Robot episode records
------------------------------

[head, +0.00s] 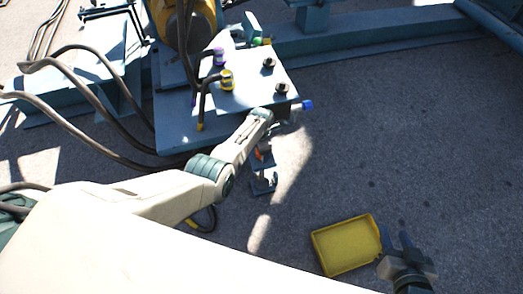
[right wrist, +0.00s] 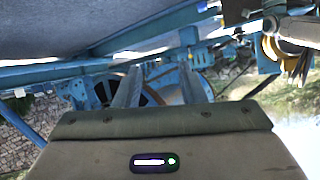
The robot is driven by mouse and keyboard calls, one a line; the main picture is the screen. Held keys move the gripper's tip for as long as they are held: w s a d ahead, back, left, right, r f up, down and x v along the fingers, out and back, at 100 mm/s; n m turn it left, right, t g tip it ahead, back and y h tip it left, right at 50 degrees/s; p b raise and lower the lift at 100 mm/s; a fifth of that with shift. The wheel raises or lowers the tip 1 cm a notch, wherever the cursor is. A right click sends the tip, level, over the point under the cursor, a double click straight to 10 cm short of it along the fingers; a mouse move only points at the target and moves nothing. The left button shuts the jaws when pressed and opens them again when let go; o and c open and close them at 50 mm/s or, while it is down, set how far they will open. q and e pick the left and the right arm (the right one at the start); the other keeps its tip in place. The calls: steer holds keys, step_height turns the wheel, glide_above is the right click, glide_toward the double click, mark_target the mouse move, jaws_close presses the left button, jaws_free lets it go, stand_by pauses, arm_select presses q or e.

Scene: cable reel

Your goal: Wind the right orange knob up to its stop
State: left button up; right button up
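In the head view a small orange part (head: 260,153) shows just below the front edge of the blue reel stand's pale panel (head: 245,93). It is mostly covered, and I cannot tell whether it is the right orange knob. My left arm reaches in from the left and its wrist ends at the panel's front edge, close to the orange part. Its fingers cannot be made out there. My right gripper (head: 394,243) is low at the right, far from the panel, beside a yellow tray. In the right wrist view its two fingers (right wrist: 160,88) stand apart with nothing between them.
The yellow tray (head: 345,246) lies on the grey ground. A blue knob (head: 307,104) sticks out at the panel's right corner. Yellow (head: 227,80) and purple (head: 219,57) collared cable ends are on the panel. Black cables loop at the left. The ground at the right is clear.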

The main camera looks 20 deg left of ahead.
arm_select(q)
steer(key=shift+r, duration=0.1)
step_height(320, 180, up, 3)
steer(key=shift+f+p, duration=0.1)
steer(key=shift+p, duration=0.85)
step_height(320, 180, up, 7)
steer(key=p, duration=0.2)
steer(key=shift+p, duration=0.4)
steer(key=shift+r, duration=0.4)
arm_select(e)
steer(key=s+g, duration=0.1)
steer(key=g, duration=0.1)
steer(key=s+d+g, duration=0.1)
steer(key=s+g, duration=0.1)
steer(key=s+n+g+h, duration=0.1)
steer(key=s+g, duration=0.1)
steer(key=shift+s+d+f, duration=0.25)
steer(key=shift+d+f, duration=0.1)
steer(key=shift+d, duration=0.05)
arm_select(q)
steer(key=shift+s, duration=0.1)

------------------------------

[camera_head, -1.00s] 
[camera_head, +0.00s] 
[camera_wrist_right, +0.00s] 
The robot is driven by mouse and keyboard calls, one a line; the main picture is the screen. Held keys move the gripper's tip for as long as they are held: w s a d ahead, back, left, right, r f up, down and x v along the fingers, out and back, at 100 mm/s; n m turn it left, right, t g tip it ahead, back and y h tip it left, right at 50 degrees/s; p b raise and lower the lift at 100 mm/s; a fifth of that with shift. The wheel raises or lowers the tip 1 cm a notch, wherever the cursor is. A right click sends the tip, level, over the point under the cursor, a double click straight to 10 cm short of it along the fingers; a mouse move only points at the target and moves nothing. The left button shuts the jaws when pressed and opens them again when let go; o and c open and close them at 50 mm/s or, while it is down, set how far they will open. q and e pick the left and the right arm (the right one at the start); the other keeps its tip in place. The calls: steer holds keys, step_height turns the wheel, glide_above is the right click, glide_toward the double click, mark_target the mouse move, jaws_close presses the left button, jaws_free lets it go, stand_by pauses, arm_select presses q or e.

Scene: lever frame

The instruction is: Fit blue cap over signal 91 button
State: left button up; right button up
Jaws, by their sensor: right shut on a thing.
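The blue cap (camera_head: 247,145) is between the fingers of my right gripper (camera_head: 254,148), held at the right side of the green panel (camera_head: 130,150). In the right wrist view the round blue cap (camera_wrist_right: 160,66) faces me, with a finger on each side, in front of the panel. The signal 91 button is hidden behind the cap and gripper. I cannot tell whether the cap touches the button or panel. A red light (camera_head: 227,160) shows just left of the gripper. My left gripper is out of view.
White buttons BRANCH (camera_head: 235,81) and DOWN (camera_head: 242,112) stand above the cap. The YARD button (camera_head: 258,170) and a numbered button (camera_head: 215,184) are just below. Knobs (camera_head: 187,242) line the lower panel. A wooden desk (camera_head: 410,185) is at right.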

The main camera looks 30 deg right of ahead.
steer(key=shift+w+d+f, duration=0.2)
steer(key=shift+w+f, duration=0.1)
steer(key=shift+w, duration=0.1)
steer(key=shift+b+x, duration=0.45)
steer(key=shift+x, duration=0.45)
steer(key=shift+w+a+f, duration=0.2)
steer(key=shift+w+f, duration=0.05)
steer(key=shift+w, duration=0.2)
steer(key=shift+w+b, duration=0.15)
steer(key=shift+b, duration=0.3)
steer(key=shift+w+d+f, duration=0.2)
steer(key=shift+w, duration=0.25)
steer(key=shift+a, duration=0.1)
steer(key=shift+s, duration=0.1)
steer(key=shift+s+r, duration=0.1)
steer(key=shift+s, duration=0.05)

------------------------------

## What the task requires
Copy exactly the lines from the line with "[camera_head, -1.00s]" up to and including the line with "[camera_wrist_right, +0.00s]", and no other lines.

## Exercise result
[camera_head, -1.00s] 
[camera_head, +0.00s] 
[camera_wrist_right, +0.00s] 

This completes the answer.